From the first line of the data below through the line bearing "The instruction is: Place", reproduce each line exactly; do not include pictures.
+===+
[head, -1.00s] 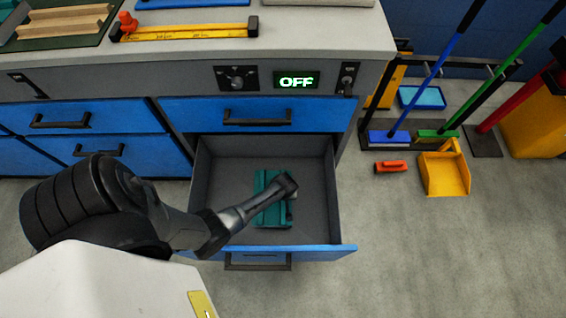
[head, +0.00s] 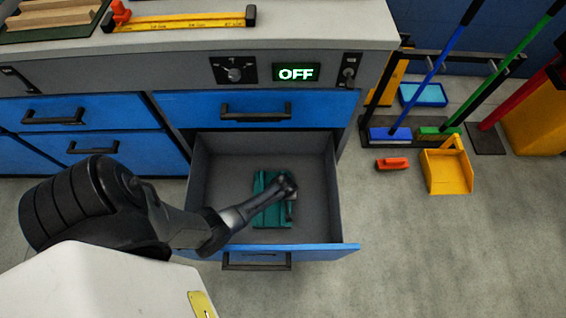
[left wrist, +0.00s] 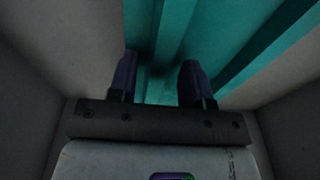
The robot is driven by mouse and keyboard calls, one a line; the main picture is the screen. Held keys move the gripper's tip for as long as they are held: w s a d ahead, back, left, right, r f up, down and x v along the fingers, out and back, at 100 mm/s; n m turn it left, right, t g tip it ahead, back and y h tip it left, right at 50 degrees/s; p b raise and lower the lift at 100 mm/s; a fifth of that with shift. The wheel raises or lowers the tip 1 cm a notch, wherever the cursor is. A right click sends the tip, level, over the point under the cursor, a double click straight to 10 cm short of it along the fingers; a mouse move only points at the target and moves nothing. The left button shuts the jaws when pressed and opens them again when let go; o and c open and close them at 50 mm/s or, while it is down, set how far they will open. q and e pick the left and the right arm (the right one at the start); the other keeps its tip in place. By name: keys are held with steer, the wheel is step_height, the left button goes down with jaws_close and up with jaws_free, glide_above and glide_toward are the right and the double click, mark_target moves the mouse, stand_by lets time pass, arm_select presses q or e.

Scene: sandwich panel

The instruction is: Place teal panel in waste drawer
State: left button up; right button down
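The teal panel (head: 267,212) lies in the open lower drawer (head: 325,249), near the middle of its floor. It is ribbed, and my arm hides part of it in the head view. My left gripper (head: 290,204) is down inside the drawer at the panel's right part. In the left wrist view its two dark fingers (left wrist: 159,78) stand apart, with the teal panel (left wrist: 178,28) right in front of them. I see no clear grip on the panel; whether the fingertips touch it I cannot tell. My right gripper is out of view.
Grey drawer walls stand close around my left gripper. A closed blue drawer (head: 255,109) is above, below a panel reading OFF (head: 296,73). An orange brush (head: 392,163) and a yellow dustpan (head: 447,171) are on the floor at the right.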

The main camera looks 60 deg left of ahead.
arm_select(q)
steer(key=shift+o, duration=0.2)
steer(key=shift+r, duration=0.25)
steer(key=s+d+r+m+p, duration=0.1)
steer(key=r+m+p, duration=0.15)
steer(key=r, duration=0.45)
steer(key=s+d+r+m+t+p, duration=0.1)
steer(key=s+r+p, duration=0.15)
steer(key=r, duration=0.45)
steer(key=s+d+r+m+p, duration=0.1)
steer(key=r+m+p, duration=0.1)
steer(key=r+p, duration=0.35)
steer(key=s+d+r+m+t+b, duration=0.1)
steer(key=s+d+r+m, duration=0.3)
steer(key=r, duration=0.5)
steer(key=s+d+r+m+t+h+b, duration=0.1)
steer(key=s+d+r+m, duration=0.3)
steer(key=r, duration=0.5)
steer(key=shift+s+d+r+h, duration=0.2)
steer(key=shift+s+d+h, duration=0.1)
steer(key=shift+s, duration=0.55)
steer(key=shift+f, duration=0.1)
+===+
The result —
[head, -1.00s] 
[head, +0.00s] 
[left wrist, +0.00s] 
The robot is driven by mouse and keyboard calls, one a line; the main picture is the screen. Held keys move the gripper's tip for as long as they are held: w s a d ahead, back, left, right, r f up, down and x v along the fingers, out and back, at 100 mm/s; n m turn it left, right, t g tip it ahead, back and y h tip it left, right at 50 degrees/s; p b raise and lower the lift at 100 mm/s; a fifth of that with shift. The wheel raises or lowers the tip 1 cm a notch, wherever the cursor is. A right click sends the tip, level, over the point under the cursor, a double click straight to 10 cm short of it along the fingers; a mouse move only points at the target and moves nothing. The left button shuts the jaws when pressed and opens them again when let go; o and c open and close them at 50 mm/s or, while it is down, set how far they will open. q and e pick the left and the right arm (the right one at the start); the other keeps its tip in place. By name: keys are held with steer, the wheel is step_height, the left button goes down with jaws_close and up with jaws_free, glide_above and glide_toward are the right and the double click, mark_target moves the mouse, stand_by lets time pass, arm_select presses q or e.

Scene: sandwich panel

The instruction is: Place teal panel in waste drawer

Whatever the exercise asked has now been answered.